The biggest success of her foreign policy came with the creation of Bangladesh after the Indo-Pakistan War of 1971, which was an assertion of India’s dominance in South Asia. The war also saw the signing of the Shimla Agreement which sought to normalise relations with Pakistan.
Indira Gandhi was vocally critical of the USA’s policy and subsequent War in Vietnam, and drew the ire of the western superpower in her government’s close relationship with the Soviet Union.
India was also included in the Soviet space program Interkosmos, where Rakesh Kumar became the first Indian to fly into space.

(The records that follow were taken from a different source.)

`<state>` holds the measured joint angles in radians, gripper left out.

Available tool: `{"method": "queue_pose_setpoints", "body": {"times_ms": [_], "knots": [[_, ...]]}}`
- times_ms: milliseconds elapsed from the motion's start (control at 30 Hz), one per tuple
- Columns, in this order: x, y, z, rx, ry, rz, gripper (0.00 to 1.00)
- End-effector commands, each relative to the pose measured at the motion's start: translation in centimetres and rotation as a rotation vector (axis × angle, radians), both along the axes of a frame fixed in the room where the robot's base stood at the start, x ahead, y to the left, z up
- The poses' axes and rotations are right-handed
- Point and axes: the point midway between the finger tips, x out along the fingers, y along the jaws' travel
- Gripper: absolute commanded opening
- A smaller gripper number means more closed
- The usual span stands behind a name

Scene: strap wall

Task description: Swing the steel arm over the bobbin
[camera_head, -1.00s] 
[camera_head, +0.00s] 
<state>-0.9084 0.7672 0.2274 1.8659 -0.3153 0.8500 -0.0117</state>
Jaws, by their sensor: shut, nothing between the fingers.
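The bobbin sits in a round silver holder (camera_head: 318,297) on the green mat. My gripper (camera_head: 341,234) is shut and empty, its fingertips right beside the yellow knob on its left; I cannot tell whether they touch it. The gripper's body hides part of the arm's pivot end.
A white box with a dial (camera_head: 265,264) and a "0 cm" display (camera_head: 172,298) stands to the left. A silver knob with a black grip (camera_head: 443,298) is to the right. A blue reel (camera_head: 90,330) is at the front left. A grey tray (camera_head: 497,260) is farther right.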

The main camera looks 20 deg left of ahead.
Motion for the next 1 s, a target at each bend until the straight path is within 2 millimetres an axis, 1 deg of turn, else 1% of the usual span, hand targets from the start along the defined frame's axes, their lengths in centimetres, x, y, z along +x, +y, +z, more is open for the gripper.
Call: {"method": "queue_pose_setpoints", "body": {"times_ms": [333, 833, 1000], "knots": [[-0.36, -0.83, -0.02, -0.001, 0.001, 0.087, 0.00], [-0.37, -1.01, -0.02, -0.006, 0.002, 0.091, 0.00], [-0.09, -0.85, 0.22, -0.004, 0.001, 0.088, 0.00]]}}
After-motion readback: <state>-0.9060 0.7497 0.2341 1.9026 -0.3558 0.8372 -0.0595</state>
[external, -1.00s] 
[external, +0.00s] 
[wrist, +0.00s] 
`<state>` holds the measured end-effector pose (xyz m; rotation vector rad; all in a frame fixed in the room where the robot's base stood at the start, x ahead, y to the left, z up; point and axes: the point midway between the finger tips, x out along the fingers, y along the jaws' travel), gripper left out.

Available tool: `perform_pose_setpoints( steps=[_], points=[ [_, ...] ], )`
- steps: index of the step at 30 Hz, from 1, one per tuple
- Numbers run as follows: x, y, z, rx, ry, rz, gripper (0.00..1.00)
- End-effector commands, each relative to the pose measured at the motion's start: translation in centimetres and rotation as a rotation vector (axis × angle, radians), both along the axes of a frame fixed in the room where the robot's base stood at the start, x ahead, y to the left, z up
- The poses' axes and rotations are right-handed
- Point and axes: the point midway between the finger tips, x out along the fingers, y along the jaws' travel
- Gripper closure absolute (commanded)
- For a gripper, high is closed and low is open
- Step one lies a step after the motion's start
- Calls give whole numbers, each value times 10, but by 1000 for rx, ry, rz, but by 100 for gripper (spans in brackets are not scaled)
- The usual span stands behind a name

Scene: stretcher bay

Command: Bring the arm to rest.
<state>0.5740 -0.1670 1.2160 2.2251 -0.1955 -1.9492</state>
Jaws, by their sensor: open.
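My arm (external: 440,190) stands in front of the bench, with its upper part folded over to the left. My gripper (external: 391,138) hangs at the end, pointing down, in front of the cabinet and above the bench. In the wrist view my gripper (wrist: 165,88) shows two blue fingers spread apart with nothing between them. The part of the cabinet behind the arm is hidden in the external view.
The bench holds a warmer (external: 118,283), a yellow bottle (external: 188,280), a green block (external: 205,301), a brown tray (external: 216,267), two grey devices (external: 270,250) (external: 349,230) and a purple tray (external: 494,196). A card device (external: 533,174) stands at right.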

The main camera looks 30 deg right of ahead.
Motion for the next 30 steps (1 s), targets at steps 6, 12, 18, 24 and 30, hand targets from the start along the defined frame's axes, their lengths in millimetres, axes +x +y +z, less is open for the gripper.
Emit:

Indira Gandhi is perhaps one of the most popular Indian leaders in the world, today. Apart from being the daughter of one of the nation’s founding fathers, Pandit Jawaharlal Nehru, she was also India’s first and only female Prime Minister.
Her strong presence in the international scenario helped establish India’s position as an emerging global super power. She was called by many as the ‘Iron Lady of India’ at the time of her tenure. After leading India to victory in the 1971 Indo-Pakistan War, she was hailed as a ‘goddess’ by many political leaders with Atal Bihari Vajpayee, in particular, calling her ‘Goddess Durga‘.
With all her achievements, her tenure was not short of controversy. Her declaration of a nation wide emergency, resulting in a ban on the press and media, got her the criticisms of many; from the people and opposition governments. Operation Blue Star, though aimed at removing Sikh militants from a shrine, was a highly contentious issue and was seen as ultimately, being the cause of her death in 1984.
Nevertheless, she leaves behind a legacy as one of India’s greatest Prime Ministers. Indira Gandhi was succeeded by her son Rajiv Gandhi, immediately following her assassination.